On the 25th day of April, 1904, the legislature of Ohio adopted a new code of laws for the government of the common schools of the state of Ohio. In this code, adopted in 1904, the distinction between the boards of education of the different school districts is eliminated. Section 3991, Revised Statutes, now Section 7625, General Code, reads: “When the board of education of any school district determines,” etc., while the original act read: “Whenever the board of education of any school district, except city districts of the first class, shall determine,” etc. Section 3994, Revised Statutes, now Section 7629, General Code, reads: “The board of education of any school district may issue bonds.” The original act read: “Any board of education of any city school district of the first class.”

It is insisted that these two sections as amended apply to every board of education of any school *413district in Ohio, and can now serve no separate or several purpose if a vote of the electors is necessary to authorize the issue of bonds under both sections; and that it clearly appears that the limitation in Section 7629, General Code, to the amount of bonds equal to the aggregate of a two-mill levy on the duplicate of the preceding year payable from taxes levied under the provisions of Sections ,7591 and 7592, General Code, means that to this extent the board of education has authority to issue bonds without submitting the question to a vote, but when bonds are to be issued in excess of this amount, and to be paid by a levy additional to the levies authorized by Sections 7591 and 7592, General Code, then a vote is required.

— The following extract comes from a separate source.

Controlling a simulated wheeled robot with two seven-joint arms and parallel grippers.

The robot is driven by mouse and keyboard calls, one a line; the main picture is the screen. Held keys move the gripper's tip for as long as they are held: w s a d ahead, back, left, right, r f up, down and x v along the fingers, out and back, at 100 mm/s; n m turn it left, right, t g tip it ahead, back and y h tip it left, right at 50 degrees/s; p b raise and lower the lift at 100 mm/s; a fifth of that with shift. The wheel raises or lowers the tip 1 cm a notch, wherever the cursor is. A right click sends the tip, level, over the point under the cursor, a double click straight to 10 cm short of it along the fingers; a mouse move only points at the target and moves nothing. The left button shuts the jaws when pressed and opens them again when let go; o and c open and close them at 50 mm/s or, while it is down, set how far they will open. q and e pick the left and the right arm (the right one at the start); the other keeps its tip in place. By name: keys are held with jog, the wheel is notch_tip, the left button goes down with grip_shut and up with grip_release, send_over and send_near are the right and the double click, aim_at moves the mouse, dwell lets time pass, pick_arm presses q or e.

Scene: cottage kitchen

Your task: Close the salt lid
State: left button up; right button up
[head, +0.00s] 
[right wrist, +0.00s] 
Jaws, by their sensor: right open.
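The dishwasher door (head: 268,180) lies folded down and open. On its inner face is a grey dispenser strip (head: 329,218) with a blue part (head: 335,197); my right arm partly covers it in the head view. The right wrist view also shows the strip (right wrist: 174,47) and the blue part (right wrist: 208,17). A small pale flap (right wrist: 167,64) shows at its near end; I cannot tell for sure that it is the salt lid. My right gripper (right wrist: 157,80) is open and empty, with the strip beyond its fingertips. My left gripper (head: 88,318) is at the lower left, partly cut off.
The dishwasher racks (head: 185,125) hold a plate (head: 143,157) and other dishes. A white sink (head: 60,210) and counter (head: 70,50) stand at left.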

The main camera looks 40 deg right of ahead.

In view of the change in the wording of these sections from their original form in the school code of 1873, making the provisions of each section applicable to all boards of education of any school district in Ohio, it would appear that this is the only possible purpose in retaining both Sections 7625 and 7629, General Code. Unless this distinction does obtain the retention of these separate sections, applicable as amended to any and all boards of education, could serve no separate purpose whatever. The contention that the provisions in Section 7629, General Code, stipulating that the bonds issued under that statute must be issued subject to the restriction specified in Sections 7626 and 7627, General Code, which require that the issue of such bonds shall be submitted to the electors, because by the provisions of Section 7626, General Code, it is provided that “If a majority *414of the electors, voting on a proposition to issue bonds, vote in favor thereof, the board thereby shall be authorized to issue bonds for the amount indicated by the vote,” cannot be sustained-in view of the provisions of Section 7628, General Code. This section authorizes a tax levy in addition to the maximum levy authorized by Sections 7591 and 7592, General Code, for the purpose of providing for the payment of principal (and interest of the bonds issued under the authority of the next three preceding sections when the proposition to issue such bonds has been approved by a majority vote of the electors, while Section 7630, General Code, provides that the tax that may be levied for the payment of principal and interest of bonds issued under Section 7629, General Code, shall not exceed the levy authorized by Sections 7591 and 7592, General Code; so that if in both cases the question of the issue of bonds is to be submitted to- the electors, there would be no reason whatever for the separate provisions of Sections 7628 and 7630, General Code.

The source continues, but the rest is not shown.